**Given exercise:** Write out the data below in full, unchanged, minus the images.

-=-=-=-=-

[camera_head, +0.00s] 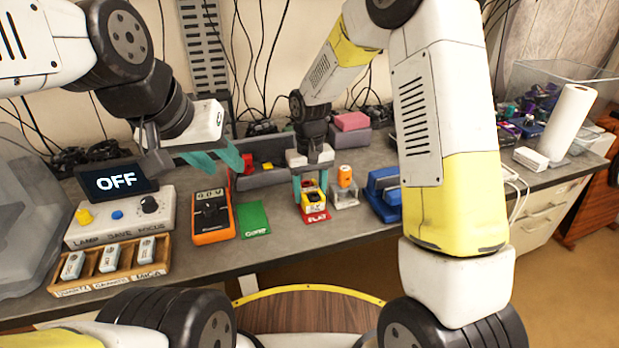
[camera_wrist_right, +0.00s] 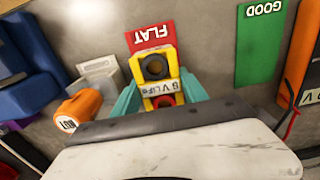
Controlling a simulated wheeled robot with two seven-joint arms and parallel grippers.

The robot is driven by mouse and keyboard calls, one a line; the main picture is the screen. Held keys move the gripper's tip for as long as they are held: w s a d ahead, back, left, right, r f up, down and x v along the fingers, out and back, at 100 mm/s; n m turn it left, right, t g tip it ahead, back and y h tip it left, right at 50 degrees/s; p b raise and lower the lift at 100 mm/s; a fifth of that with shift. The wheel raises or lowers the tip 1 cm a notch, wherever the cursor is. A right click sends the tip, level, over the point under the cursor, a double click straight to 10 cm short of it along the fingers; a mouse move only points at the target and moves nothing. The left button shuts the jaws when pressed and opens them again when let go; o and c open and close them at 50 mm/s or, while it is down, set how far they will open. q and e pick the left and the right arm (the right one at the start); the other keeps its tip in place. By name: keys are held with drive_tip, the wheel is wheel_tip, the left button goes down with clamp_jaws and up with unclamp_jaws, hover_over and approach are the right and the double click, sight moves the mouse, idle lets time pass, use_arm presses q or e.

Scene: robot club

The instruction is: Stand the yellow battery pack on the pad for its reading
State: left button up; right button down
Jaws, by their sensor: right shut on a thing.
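The yellow battery pack (camera_head: 313,208) has a dark round end, a white label and a red part. It is held over the red FLAT pad (camera_head: 318,217); I cannot tell whether it touches the pad. My right gripper (camera_head: 311,188) is shut on it from above. In the right wrist view the pack (camera_wrist_right: 159,87) sits between the teal fingers (camera_wrist_right: 161,100), with the FLAT pad (camera_wrist_right: 149,33) just past it. The green GOOD pad (camera_head: 254,220) lies bare to the left. My left gripper (camera_head: 213,158) is over the back left; its fingers' gap is unclear.
An orange meter (camera_head: 212,219) reading about 0.0 V lies left of the GOOD pad. A control box (camera_head: 122,218) and wooden tray (camera_head: 112,269) are at left.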

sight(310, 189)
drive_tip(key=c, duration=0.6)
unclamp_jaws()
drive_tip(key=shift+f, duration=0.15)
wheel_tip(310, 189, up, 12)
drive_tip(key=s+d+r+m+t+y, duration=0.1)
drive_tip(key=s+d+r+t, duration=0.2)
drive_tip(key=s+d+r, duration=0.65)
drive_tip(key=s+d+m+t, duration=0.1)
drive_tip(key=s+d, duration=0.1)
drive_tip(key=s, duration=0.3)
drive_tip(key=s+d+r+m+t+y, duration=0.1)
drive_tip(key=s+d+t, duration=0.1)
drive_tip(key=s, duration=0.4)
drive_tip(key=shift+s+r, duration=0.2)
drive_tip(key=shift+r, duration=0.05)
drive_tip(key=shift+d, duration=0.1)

-=-=-=-=-

**Solution for this task:**
[camera_head, +0.00s] 
[camera_wrist_right, +0.00s] 
Controlling a simulated wheeled robot with two seven-joint arms and parallel grippers.

The robot is driven by mouse and keyboard calls, one a line; the main picture is the screen. Held keys move the gripper's tip for as long as they are held: w s a d ahead, back, left, right, r f up, down and x v along the fingers, out and back, at 100 mm/s; n m turn it left, right, t g tip it ahead, back and y h tip it left, right at 50 degrees/s; p b raise and lower the lift at 100 mm/s; a fifth of that with shift. The wheel raises or lowers the tip 1 cm a notch, wherever the cursor is. A right click sends the tip, level, over the point under the cursor, a double click straight to 10 cm short of it along the fingers; a mouse move only points at the target and moves nothing. The left button shuts the jaws when pressed and opens them again when let go; o and c open and close them at 50 mm/s or, while it is down, set how far they will open. q and e pick the left and the right arm (the right one at the start); the other keeps its tip in place. By name: keys are held with drive_tip, the wheel is wheel_tip, the left button goes down with clamp_jaws and up with unclamp_jaws, hover_over and approach are the right and the double click, sight moves the mouse, idle lets time pass, use_arm presses q or e.

Scene: robot club

The instruction is: Stand the yellow battery pack on the pad for its reading
State: left button up; right button down
Jaws, by their sensor: right shut on a thing.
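The yellow battery pack (camera_head: 313,208) has a dark round end, a white label and a red part. It is held over the red FLAT pad (camera_head: 318,217); I cannot tell whether it touches the pad. My right gripper (camera_head: 311,188) is shut on it from above. In the right wrist view the pack (camera_wrist_right: 159,87) sits between the teal fingers (camera_wrist_right: 161,100), with the FLAT pad (camera_wrist_right: 149,33) just past it. The green GOOD pad (camera_head: 254,220) lies bare to the left. My left gripper (camera_head: 213,158) is over the back left; its fingers' gap is unclear.
An orange meter (camera_head: 212,219) reading about 0.0 V lies left of the GOOD pad. A control box (camera_head: 122,218) and wooden tray (camera_head: 112,269) are at left.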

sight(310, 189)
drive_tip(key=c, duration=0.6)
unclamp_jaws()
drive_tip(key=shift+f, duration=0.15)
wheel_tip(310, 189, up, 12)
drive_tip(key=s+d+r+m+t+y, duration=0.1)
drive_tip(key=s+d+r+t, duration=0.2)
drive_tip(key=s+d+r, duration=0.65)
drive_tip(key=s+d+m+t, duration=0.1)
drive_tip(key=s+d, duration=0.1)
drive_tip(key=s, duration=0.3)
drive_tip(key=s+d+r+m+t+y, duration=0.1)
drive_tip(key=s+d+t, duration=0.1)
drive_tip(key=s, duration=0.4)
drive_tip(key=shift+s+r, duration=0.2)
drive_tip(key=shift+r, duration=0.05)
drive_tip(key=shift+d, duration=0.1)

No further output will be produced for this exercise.